Mais um inverno

sinceramente? eu fico frustrado. porque o destino tem dessas coisas, estamos trabalhando juntos e eu vou ter que conviver com você. não tem jeito, é injusto, mas não tem jeito. vou ter que fingir que sua presença não me abala, que sua indiferença não me machuca, que estar com você sem poder estar com você não me corrói. eu não queria ter que fingir nada. agora, por que de tantos, logo eu, vou ter que fingir, eu que sempre fui tão transparente, deve ser alguma espécie de teste, odeio me vitimizar dessa maneira mas só consigo pensar em quão cruel o destino foi comigo, deve haver uma justificativa plausível, me diz que isso não é por acaso, por favor. eu queria acreditar que nada disso é por acaso, mas não consigo, eu estou seco por dentro, gelado de tantos invernos e já não tenho esperanças que você um dia vai me ensinar a sonhar. eu não tenho esperanças, eu só tenho medo. eu tremo da cabeça aos pés, eu me desmancho todo porque a minha estrutura é firme, mas não pra você. você entra muito fácil no meu mundo, você nem percebe quando já está dentro do meu prédio. eu não sei fazer você sair, eu queria te dizer pra parar, pra abandonar o meu mundo, você não me deixou entrar no seu, eu queria que você me deixasse em paz, mas a culpa não é sua, é seu direito. mas pra quem mais vou pedir um pouquinho de paz?
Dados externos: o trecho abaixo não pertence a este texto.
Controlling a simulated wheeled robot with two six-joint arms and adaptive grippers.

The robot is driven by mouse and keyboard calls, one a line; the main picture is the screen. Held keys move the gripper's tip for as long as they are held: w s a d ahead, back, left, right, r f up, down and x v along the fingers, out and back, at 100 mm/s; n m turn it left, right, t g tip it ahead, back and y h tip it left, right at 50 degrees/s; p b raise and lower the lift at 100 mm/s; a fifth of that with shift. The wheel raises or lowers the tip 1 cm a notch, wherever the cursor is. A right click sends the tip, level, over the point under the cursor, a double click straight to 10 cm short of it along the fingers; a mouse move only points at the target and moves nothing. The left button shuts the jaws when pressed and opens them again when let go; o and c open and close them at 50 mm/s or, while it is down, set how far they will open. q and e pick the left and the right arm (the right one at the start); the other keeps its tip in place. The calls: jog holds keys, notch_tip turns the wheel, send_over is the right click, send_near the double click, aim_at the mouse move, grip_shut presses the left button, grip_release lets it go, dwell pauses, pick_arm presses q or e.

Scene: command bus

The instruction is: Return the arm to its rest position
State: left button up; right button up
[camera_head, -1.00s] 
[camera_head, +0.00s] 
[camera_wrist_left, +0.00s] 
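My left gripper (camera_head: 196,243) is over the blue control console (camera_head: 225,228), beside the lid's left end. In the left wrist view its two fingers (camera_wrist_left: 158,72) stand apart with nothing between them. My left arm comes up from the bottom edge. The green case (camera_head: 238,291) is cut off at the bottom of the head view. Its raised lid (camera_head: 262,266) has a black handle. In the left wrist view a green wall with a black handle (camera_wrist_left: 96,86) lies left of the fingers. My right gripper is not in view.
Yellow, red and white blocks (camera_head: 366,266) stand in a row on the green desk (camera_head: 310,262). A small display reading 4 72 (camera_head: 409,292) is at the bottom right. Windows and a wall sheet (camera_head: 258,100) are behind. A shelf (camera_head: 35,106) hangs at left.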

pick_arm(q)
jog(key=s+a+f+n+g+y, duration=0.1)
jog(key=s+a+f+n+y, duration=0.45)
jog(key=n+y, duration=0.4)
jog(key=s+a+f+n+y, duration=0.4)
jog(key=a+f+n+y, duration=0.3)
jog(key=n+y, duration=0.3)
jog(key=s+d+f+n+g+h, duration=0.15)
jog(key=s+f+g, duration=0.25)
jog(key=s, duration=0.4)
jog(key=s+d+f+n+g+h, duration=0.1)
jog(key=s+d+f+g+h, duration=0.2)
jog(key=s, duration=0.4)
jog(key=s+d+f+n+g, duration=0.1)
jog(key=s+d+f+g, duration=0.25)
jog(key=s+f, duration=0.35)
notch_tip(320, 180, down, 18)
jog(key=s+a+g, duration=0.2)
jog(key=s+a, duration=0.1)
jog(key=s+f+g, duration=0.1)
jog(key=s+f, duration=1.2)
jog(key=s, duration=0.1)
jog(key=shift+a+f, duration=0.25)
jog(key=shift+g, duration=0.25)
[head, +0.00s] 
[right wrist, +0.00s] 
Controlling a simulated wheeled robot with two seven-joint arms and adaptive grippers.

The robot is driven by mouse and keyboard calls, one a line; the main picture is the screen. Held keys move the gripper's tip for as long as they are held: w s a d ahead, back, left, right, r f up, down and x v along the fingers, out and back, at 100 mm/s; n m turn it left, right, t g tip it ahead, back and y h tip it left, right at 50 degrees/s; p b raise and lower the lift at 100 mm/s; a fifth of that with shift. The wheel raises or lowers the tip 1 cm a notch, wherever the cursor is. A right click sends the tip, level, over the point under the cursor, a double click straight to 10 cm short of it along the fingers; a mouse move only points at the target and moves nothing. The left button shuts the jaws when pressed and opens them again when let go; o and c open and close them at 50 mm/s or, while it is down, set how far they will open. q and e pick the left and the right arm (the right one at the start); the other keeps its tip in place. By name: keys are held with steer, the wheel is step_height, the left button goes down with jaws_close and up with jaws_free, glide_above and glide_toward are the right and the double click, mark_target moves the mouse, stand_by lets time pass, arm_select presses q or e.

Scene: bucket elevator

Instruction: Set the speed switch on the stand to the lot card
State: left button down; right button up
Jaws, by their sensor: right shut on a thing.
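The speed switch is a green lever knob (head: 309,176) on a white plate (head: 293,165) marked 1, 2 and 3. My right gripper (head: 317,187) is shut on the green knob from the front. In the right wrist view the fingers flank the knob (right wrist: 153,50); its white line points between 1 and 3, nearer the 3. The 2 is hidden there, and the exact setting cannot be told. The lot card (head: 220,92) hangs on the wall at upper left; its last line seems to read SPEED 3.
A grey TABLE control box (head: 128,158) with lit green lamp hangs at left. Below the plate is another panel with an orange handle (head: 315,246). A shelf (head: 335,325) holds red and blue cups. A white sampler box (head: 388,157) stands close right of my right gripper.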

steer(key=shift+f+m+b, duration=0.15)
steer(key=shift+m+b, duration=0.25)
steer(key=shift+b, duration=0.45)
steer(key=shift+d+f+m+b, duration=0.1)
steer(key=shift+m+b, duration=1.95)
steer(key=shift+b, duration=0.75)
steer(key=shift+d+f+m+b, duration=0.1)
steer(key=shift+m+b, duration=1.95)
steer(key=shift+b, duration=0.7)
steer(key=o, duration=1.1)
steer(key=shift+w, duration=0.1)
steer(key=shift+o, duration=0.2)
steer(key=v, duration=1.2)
você caminhou lado a lado comigo ontem e de vez em quando me olhava como que me estimulando a quebrar o silêncio. acho que você não tem ideia da raiva que senti de você naquele momento. eu queria ter ignorado você, queria não ter dito nada e ignorado sua tentativa fracassada de me fazer dizer alguma coisa, mas caramba, eu falei com você porque sabia que ia ter remorsos, porque eu sei exatamente como é ser abandonado no escuro, eu já fui abandonado no escuro várias vezes.

já faz mais de um ano, eu finjo pra mim que não, mas você foi uma das melhores e ao mesmo tempo uma das piores coisas que me aconteceu. você nunca perdeu a compostura. você sempre me tratou muito bem. você sempre me entendeu. você sempre se esforçou pra me entender. você é tudo que eu sempre quis em alguém e eu te odeio por isso. te odeio porque você é inacessível, você está longe. te odeio por achar que você é a pessoa perfeita pra mim e eu me odeio por achar você perfeito pra mim. eu perdi tanto tempo olhando pra você ontem sem que você percebesse, tentando desesperadamente encontrar um defeito para me agarrar para então concluir que você não servia pra mim e que era hora de fazer você parar e como me odiei por não conseguir encontrar um único defeito em você, como me odiei pelo fato de a ausência de reciprocidade sua não ser motivo suficiente pra mim terminar com tudo o que temos e com o que nunca tivemos. você não me enxerga como eu te enxergo, eu vejo muito mais em você. nunca estaremos em pé de igualdade. eu custo a acreditar que você não consegue, que eu sempre vou ser ninguém pra você. custo a acreditar que eu não te cativo nem um pouco, que nunca mereci uma chance, que nunca fui desejável pra você. o meu rosto nunca se destacou na sua multidão. na multidão você procurava outros rostos.

eu achei que fôssemos mudar de estação, mas é inverno de novo. meu rosto é anônimo.